◆ WRITTEN EXERCISE:
Print every line of the listing exactly, please.
★ ★ ★ ★ ★ ★ ★
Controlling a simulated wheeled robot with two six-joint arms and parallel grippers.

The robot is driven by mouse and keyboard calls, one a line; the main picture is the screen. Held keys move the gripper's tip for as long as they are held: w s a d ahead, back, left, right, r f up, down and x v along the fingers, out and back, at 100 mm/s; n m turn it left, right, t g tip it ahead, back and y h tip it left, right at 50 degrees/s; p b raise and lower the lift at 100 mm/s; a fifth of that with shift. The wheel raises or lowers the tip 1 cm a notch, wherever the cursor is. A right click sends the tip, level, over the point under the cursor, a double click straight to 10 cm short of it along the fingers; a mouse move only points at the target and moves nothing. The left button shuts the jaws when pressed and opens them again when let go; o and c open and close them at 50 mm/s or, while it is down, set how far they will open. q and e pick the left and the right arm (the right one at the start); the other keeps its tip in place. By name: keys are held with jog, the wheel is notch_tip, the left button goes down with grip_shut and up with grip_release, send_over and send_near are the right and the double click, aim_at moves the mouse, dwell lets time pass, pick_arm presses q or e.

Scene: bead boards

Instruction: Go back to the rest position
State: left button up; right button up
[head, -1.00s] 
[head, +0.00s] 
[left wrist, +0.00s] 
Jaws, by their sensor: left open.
★ ★ ★ ★ ★ ★ ★
◆ REPLY:
Controlling a simulated wheeled robot with two six-joint arms and parallel grippers.

The robot is driven by mouse and keyboard calls, one a line; the main picture is the screen. Held keys move the gripper's tip for as long as they are held: w s a d ahead, back, left, right, r f up, down and x v along the fingers, out and back, at 100 mm/s; n m turn it left, right, t g tip it ahead, back and y h tip it left, right at 50 degrees/s; p b raise and lower the lift at 100 mm/s; a fifth of that with shift. The wheel raises or lowers the tip 1 cm a notch, wherever the cursor is. A right click sends the tip, level, over the point under the cursor, a double click straight to 10 cm short of it along the fingers; a mouse move only points at the target and moves nothing. The left button shuts the jaws when pressed and opens them again when let go; o and c open and close them at 50 mm/s or, while it is down, set how far they will open. q and e pick the left and the right arm (the right one at the start); the other keeps its tip in place. By name: keys are held with jog, the wheel is notch_tip, the left button goes down with grip_shut and up with grip_release, send_over and send_near are the right and the double click, aim_at moves the mouse, dwell lets time pass, pick_arm presses q or e.

Scene: bead boards

Instruction: Go back to the rest position
State: left button up; right button up
[head, -1.00s] 
[head, +0.00s] 
[left wrist, +0.00s] 
Jaws, by their sensor: left open.

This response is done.